É incrível como os integrantes dessa família conseguem juntar quantias enormes de dinheiro, mas não conseguem explicar de onde vem. Ao tentar explicar a origem do dinheiro que bancou sua nababesca mansão, Flávio Bolsonaro disse que veio da sua carreira como advogado. Um advogado que tem condições de bancar uma mansão de R$ 6 milhões certamente é um profissional gabaritado, que defende clientes importantes. Ocorre que sua carreira de advogado simplesmente inexiste. Não há qualquer registro da sua atuação em casos na Justiça Estadual, Federal ou em tribunais superiores. A mentira é um cacoete dessa família.
Bolsonaro veio da classe média do interior paulista. Desde que entrou para a política, nunca trabalhou na iniciativa privada. Enriqueceu como homem público tendo uma atuação parlamentar medíocre, mas com mandatos especializados em rachadinhas e funcionários fantasmas. Estima-se que ao longo dos anos, seus funcionários fantasmas, muitos dos quais eram seus parentes, receberam R$ 29,5 milhões em salários. Ou seja, quase 30 milhões dos cofres públicos foram destinados para vagabundos ficarem em casa. Estamos falando de um homem que se orgulha por ter desviado dinheiro público “para comer gente”. O boom do patrimônio da família Bolsonaro se deu justamente após a entrada dos seus filhos na política.

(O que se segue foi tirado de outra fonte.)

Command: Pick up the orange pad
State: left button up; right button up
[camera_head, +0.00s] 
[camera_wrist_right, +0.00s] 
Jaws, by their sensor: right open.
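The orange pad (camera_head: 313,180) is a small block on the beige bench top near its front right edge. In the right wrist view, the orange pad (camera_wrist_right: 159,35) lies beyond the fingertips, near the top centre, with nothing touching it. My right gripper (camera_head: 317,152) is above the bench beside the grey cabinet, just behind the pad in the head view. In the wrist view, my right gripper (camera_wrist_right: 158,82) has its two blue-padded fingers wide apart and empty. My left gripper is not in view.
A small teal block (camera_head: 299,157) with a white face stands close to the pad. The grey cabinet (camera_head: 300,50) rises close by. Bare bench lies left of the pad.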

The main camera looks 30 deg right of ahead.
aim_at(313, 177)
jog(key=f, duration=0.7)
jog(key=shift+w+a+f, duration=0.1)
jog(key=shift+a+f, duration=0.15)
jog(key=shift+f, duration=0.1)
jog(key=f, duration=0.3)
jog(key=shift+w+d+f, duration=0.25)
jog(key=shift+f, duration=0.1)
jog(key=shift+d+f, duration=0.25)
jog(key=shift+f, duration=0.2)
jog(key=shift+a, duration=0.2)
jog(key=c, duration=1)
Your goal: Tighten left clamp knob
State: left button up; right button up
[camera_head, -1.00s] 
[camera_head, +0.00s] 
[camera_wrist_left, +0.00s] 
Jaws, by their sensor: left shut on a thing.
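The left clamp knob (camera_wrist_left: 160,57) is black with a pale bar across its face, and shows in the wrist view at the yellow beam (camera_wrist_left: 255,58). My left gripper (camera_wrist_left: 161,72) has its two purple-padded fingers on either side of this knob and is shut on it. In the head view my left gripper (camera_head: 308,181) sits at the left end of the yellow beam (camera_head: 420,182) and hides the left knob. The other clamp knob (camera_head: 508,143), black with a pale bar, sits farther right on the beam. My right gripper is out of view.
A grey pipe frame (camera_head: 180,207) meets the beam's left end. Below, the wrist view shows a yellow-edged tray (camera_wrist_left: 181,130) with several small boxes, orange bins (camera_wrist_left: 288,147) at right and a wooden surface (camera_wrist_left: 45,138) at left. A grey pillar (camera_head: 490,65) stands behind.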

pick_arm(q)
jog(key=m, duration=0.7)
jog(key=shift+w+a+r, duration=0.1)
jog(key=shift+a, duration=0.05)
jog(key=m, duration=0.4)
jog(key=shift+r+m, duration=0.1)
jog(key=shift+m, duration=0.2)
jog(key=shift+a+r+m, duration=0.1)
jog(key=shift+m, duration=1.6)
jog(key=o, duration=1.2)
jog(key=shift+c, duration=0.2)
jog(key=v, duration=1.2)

Hoje, a família está milionária e não consegue explicar como acumulou esse patrimônio incompatível com seus salários públicos. É triste imaginar que toda essa lama não foi despejada em cima dele durante o debate. Lula, fora do poder há mais de dez anos, foi muito mais confrontado sobre o tema. Bolsonaro conseguiu sair ileso e continuar usando com tranquilidade a sua metralhadora de acusações contra Lula.
Se a corrupção fosse o único problema da família Bolsonaro, nosso trabalho seria bem menor. Mas não é só de dinheiro fácil que eles gostam. Eles também gostam de milicianos, de armas, de golpes e ditaduras. A sobrevivência da democracia depende de tirá-los do poder.